> Work to be completed
From the line containing "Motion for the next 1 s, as" to the end of the listing, write out every line exactly; leave out everything else.

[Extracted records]

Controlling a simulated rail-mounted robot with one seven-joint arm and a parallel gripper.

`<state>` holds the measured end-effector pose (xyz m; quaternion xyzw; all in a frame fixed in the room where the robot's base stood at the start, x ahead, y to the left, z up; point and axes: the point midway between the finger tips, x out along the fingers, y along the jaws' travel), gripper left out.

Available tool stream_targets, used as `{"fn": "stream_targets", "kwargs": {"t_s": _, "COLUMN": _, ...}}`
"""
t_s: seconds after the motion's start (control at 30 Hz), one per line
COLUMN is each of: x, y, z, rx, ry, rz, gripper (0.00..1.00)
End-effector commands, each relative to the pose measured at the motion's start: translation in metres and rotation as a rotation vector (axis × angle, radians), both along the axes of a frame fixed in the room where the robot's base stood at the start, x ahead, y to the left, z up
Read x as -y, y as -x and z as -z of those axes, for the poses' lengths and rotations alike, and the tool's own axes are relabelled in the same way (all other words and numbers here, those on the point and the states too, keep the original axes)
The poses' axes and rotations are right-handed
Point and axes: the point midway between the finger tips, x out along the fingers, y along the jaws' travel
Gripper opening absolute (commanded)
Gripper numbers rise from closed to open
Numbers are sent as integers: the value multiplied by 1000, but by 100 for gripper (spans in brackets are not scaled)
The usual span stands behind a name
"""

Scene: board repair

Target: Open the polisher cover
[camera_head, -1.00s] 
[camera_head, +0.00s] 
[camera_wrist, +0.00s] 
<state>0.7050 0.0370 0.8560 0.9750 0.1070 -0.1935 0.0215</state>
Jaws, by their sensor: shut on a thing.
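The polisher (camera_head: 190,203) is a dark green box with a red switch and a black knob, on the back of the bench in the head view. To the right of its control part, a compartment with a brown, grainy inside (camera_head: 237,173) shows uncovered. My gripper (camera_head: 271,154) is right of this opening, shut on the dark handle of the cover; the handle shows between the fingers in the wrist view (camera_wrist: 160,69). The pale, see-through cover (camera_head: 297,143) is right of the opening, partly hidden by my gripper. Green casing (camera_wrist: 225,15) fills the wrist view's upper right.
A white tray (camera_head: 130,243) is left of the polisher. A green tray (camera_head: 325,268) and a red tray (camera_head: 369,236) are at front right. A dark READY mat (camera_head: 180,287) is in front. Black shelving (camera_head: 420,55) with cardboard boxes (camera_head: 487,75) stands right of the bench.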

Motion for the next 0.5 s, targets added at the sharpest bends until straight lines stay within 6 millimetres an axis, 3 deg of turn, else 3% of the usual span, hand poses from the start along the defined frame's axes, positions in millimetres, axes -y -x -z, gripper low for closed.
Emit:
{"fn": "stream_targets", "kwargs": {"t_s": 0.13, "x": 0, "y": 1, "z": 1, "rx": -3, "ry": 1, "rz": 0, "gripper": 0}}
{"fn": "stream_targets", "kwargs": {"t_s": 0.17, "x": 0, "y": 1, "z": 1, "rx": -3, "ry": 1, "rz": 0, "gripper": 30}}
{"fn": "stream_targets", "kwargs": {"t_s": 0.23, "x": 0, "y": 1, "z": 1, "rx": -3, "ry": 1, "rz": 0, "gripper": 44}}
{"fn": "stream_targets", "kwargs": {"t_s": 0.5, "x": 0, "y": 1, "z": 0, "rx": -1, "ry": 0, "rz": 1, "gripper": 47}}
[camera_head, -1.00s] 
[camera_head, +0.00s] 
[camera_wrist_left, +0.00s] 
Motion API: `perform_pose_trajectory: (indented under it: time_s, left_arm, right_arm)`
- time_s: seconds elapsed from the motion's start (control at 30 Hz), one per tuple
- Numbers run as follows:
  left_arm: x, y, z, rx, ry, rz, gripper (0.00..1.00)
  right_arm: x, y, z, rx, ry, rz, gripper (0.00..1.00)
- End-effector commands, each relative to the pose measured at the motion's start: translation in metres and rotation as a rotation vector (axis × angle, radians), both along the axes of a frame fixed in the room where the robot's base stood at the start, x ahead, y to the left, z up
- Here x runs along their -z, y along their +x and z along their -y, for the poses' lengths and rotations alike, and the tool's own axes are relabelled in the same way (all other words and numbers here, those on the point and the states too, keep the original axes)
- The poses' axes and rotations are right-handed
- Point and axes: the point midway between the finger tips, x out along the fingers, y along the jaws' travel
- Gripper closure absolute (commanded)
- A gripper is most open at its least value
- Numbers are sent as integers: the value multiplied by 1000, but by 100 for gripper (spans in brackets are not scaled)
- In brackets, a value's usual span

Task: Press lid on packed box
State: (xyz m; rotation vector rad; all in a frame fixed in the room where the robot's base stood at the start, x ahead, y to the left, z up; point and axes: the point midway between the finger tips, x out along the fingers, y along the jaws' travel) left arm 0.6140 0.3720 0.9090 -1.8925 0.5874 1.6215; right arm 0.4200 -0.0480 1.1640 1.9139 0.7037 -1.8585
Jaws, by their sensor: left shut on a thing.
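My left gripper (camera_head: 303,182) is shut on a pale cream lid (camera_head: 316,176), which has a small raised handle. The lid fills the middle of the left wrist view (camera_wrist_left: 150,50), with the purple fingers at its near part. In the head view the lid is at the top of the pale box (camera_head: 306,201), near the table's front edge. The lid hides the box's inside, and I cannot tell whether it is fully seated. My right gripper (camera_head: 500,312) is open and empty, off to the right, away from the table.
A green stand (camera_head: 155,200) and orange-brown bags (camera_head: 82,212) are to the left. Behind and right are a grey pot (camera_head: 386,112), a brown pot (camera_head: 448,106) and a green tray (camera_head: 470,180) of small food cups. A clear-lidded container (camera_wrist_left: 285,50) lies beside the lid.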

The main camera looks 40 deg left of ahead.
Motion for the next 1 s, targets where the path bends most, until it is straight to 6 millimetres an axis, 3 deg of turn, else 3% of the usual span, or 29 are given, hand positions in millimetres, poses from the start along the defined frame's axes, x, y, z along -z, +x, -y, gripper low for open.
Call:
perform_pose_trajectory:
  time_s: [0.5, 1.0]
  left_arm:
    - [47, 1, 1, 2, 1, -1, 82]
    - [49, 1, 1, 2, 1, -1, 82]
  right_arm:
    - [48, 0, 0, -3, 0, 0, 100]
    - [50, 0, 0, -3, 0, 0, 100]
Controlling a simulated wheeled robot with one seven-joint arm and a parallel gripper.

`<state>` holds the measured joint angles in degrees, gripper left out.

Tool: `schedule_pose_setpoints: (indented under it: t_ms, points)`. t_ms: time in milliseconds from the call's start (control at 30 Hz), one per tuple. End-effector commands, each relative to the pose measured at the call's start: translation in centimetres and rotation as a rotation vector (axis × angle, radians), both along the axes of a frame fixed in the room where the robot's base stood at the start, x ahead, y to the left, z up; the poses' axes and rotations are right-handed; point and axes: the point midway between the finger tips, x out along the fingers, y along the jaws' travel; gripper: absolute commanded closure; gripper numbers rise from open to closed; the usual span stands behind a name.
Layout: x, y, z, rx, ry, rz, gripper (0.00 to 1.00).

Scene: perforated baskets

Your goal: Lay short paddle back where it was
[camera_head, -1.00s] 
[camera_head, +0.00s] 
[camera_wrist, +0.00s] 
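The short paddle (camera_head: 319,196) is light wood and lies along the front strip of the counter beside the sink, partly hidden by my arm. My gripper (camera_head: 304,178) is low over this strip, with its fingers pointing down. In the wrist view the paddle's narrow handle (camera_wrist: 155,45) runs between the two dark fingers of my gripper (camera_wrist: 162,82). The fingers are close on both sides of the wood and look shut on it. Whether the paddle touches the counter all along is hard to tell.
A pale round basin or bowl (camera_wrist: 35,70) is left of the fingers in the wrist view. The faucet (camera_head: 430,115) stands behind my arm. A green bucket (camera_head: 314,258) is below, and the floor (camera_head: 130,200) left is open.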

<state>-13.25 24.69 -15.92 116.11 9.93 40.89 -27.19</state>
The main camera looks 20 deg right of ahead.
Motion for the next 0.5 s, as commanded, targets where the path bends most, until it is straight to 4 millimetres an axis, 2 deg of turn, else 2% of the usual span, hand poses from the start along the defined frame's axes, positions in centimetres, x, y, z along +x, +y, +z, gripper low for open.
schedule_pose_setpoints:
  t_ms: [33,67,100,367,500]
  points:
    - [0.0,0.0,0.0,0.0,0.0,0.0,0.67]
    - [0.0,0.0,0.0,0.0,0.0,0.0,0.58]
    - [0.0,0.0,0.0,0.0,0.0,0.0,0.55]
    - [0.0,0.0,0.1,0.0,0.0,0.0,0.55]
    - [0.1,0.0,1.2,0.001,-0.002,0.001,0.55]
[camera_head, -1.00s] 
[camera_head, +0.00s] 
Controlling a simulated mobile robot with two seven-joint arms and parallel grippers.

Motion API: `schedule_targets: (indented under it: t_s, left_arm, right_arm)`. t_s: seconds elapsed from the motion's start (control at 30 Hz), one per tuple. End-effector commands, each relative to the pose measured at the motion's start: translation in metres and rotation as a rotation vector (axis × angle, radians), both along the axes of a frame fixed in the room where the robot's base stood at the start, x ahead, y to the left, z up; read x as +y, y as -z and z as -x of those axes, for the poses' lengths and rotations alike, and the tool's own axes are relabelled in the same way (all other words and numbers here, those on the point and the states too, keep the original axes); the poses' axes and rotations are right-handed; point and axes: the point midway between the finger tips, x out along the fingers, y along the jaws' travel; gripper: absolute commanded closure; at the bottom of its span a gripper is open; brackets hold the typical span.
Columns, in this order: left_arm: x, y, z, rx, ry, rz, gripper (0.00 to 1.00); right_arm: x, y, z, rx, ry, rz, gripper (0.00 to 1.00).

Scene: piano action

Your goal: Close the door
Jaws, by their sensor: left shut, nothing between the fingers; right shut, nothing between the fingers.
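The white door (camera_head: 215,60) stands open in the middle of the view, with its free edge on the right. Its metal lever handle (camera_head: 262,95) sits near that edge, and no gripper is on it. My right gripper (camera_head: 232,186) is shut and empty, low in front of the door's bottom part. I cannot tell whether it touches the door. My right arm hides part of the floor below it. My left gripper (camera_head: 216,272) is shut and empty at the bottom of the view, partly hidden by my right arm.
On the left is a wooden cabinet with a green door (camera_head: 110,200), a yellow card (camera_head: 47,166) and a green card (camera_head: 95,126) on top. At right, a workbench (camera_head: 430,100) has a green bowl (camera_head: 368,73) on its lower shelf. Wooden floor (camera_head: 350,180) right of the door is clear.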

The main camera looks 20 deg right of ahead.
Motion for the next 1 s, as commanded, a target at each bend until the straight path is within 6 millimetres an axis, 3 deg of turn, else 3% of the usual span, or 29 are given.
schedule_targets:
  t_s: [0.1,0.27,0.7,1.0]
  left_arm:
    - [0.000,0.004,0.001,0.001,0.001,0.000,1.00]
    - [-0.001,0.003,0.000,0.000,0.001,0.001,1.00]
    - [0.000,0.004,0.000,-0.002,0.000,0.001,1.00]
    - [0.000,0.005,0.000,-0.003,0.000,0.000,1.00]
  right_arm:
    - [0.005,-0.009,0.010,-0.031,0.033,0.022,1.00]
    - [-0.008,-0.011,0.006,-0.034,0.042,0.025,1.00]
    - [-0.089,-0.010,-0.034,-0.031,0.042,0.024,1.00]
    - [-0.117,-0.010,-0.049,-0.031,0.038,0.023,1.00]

> Result
Motion for the next 1 s, as commanded, a target at each bend until the straight path is within 6 millimetres an axis, 3 deg of turn, else 3% of the usual span, or 29 are given.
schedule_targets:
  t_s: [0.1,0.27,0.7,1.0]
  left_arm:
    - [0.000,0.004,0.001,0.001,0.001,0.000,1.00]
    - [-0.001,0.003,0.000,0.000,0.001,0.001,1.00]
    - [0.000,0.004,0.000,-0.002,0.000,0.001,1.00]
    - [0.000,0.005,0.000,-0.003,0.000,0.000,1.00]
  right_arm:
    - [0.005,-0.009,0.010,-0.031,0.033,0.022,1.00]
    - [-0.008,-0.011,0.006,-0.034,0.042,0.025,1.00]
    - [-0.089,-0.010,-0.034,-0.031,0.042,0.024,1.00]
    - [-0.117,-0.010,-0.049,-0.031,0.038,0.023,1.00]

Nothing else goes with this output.